REQUIRED WORK —
Output a single figure: the number of lines in which the word "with" appears.

RAW DATA —
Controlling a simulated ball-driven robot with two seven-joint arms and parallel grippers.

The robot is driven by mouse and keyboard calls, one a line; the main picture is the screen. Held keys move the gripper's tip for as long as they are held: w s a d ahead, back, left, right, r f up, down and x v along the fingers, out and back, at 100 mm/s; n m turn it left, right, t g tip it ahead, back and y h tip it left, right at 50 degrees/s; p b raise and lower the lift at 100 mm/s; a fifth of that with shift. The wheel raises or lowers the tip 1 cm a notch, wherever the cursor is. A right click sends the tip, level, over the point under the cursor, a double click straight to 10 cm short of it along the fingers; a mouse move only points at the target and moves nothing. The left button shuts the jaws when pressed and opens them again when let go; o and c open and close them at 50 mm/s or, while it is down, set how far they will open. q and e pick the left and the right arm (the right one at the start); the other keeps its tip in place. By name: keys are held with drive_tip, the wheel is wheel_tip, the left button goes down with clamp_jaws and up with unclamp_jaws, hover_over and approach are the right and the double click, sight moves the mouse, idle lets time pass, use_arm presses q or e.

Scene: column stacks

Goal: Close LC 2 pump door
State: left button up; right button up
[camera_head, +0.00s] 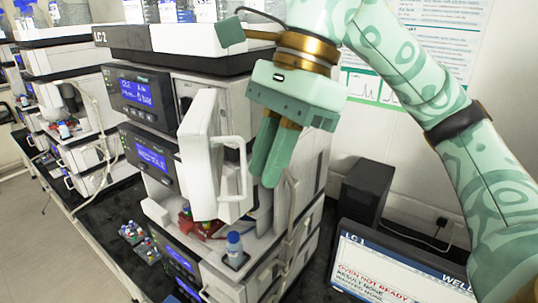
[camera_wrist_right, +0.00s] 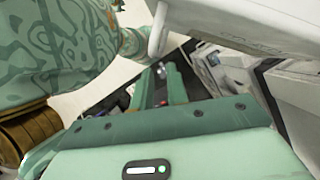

CORRECT ANSWER —
2